Autrement dit, il ne faisait entrer en ligne de compte dans cet endettement que ce que lui-même, en tant qu’Etat, empruntait. Et passait sous silence le poids des structures autonomes comme les sociétés nationales et parapubliques (Senelec, la Poste…) et surtout les nombreuses agences.
Ces structures empruntaient de l’argent auprès des institutions financières mais toujours avec la garantie de l’Etat. Une tricherie qui faisait que, malgré les cris de l’opposition relativement au « mackillage » des chiffres de la dette, le Gouvernement parvenait à se faire attribuer de bonnes notes par les institutions de Bretton Woods. Pendant longtemps, ce « mackillage » a été opéré non seulement pour tromper l’opinion qui n’y connaît que dalle mais aussi — et là, chapeau les artistes de la voltige financière et comptable — le Fmi et la BM.

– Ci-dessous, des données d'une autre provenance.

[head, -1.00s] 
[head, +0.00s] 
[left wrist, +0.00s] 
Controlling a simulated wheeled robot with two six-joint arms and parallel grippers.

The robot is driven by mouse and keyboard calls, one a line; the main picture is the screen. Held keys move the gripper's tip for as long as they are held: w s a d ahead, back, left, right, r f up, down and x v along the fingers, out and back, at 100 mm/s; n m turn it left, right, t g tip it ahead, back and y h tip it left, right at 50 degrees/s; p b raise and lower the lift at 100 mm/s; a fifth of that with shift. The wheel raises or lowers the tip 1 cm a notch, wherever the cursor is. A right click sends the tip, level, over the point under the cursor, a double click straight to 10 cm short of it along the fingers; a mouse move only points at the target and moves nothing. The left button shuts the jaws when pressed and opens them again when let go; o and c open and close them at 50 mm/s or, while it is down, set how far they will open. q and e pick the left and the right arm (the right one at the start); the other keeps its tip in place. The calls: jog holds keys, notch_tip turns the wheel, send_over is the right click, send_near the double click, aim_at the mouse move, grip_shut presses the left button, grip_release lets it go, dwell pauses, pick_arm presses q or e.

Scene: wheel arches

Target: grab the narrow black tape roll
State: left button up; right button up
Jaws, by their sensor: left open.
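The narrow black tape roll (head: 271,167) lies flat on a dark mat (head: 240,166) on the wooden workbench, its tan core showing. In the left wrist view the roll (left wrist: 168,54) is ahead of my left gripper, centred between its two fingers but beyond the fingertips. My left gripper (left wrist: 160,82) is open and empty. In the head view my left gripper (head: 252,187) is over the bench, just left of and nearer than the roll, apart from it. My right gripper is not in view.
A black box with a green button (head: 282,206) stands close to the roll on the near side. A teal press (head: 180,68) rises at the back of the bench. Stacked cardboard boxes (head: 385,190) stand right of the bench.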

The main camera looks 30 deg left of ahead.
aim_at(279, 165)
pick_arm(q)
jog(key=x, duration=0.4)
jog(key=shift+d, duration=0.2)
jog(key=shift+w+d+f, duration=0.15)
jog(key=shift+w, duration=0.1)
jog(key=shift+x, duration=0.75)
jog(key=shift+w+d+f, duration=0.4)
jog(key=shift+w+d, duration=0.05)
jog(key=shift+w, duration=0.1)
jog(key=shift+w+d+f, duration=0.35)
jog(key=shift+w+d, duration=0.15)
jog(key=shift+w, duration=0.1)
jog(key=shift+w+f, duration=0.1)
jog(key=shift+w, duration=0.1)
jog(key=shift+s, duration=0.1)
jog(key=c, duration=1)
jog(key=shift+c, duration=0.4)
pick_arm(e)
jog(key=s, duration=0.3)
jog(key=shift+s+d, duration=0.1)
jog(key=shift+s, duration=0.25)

La tricherie a été éventée justement par le FMI. Ce qui s’est traduit par le fait que vendredi, le Conseil d’administration du FMI a décidé de sanctionner le Sénégal pris en flagrant délit de manipulation de chiffres. En dégradant la note de notre pays. Ou, plutôt, en changeant son statut. C’est ainsi que le Sénégal est passé du statut de pays à risque de surendettement faible à celui de pays à risque d’endettement modéré du fait. La raison en est l’élargissement du périmètre du stock de la dette qui ne prend plus seulement en compte la sphère centrale de l’Etat, mais aussi tous ses démembrements.
Le Sénégal est à 5,5% du plafond communautaire de l'Uemoa
Pour bien comprendre, avant la découverte de la triche, le risque de la dette du Sénégal n’était calculé uniquement que sur la dette centrale. Désormais, il pèse autant sur l’Etat central que sur les entreprises parapubliques. Le risque créé par la nouvelle situation marquée par le changement de statut, c’est de voir l’Etat atteindre rapidement le plafond communautaire de l’Uemoa. « L’Etat a un sérieux problème de liquidités. Nous nous situons à un taux d’endettement de 64,5% du PIB alors que la limite communautaire se situe à 70 %.
Or, pendant longtemps, les pouvoirs publics ont trompé leurs partenaires de la Banque mondiale et du FMI dans les chiffres d’endettement parce qu’ils ne communiquaient que sur l’endettement de l’Etat central en laissant de côté celui de ses démembrements comme les agences et les directions générales des sociétés nationales. Le taux de 64,5 % vient de la Banque mondiale. Il prend en compte autant l’endettement du pouvoir central que celui de ses démembrements. Donc, on n’est pas loin de la barre fatidique des 70 %. L’Etat a presque at- teint le plafond des 70 % » souligne le chercheur économiste Cheikh Ahmadou Bamba Diagne de l’Université Cheikh Anta Diop de Dakar.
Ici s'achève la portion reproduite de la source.